[START DATASET EXCERPT]

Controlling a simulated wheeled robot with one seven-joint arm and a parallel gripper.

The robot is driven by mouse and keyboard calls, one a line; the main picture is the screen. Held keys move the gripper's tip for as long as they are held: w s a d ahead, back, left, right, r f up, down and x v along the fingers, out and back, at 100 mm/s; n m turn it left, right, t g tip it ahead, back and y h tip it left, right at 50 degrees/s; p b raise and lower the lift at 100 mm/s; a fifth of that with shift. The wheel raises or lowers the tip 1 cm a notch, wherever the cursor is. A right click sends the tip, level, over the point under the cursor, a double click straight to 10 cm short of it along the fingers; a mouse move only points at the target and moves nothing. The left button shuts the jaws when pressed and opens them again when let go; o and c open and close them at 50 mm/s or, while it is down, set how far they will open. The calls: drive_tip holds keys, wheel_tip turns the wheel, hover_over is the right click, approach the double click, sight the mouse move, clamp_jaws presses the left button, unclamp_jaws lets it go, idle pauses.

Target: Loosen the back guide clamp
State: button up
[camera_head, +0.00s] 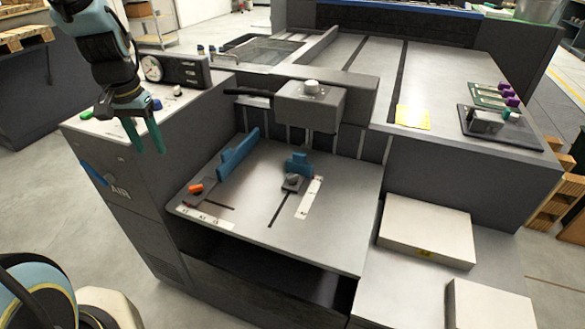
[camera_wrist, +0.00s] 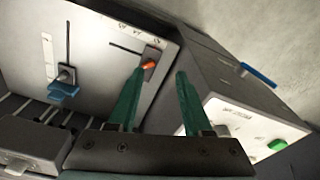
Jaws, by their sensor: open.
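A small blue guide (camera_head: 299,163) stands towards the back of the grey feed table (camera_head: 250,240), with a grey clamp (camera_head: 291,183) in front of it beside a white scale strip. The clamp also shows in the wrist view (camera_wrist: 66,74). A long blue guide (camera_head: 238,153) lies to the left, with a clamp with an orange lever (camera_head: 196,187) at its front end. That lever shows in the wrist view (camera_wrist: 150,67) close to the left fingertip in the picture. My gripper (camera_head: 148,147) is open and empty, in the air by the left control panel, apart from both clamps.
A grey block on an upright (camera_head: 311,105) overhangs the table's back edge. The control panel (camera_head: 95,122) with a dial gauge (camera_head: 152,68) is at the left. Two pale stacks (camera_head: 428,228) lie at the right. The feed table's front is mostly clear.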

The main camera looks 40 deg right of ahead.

[END DATASET EXCERPT]

Strip out the pictures and quote the remaining data word for word.

Controlling a simulated wheeled robot with one seven-joint arm and a parallel gripper.

The robot is driven by mouse and keyboard calls, one a line; the main picture is the screen. Held keys move the gripper's tip for as long as they are held: w s a d ahead, back, left, right, r f up, down and x v along the fingers, out and back, at 100 mm/s; n m turn it left, right, t g tip it ahead, back and y h tip it left, right at 50 degrees/s; p b raise and lower the lift at 100 mm/s; a fifth of that with shift. The wheel raises or lowers the tip 1 cm a notch, wherever the cursor is. A right click sends the tip, level, over the point under the cursor, a double click straight to 10 cm short of it along the fingers; a mouse move only points at the target and moves nothing. The left button shuts the jaws when pressed and opens them again when let go; o and c open and close them at 50 mm/s or, while it is down, set how far they will open. The calls: drive_tip holds keys, wheel_tip turns the wheel, hover_over is the right click, approach the double click, sight the mouse move, clamp_jaws presses the left button, unclamp_jaws lets it go, idle pauses.

Target: Loosen the back guide clamp
State: button up
[camera_head, +0.00s] 
[camera_wrist, +0.00s] 
Jaws, by their sensor: open.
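A small blue guide (camera_head: 299,163) stands towards the back of the grey feed table (camera_head: 250,240), with a grey clamp (camera_head: 291,183) in front of it beside a white scale strip. The clamp also shows in the wrist view (camera_wrist: 66,74). A long blue guide (camera_head: 238,153) lies to the left, with a clamp with an orange lever (camera_head: 196,187) at its front end. That lever shows in the wrist view (camera_wrist: 150,67) close to the left fingertip in the picture. My gripper (camera_head: 148,147) is open and empty, in the air by the left control panel, apart from both clamps.
A grey block on an upright (camera_head: 311,105) overhangs the table's back edge. The control panel (camera_head: 95,122) with a dial gauge (camera_head: 152,68) is at the left. Two pale stacks (camera_head: 428,228) lie at the right. The feed table's front is mostly clear.

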The main camera looks 40 deg right of ahead.

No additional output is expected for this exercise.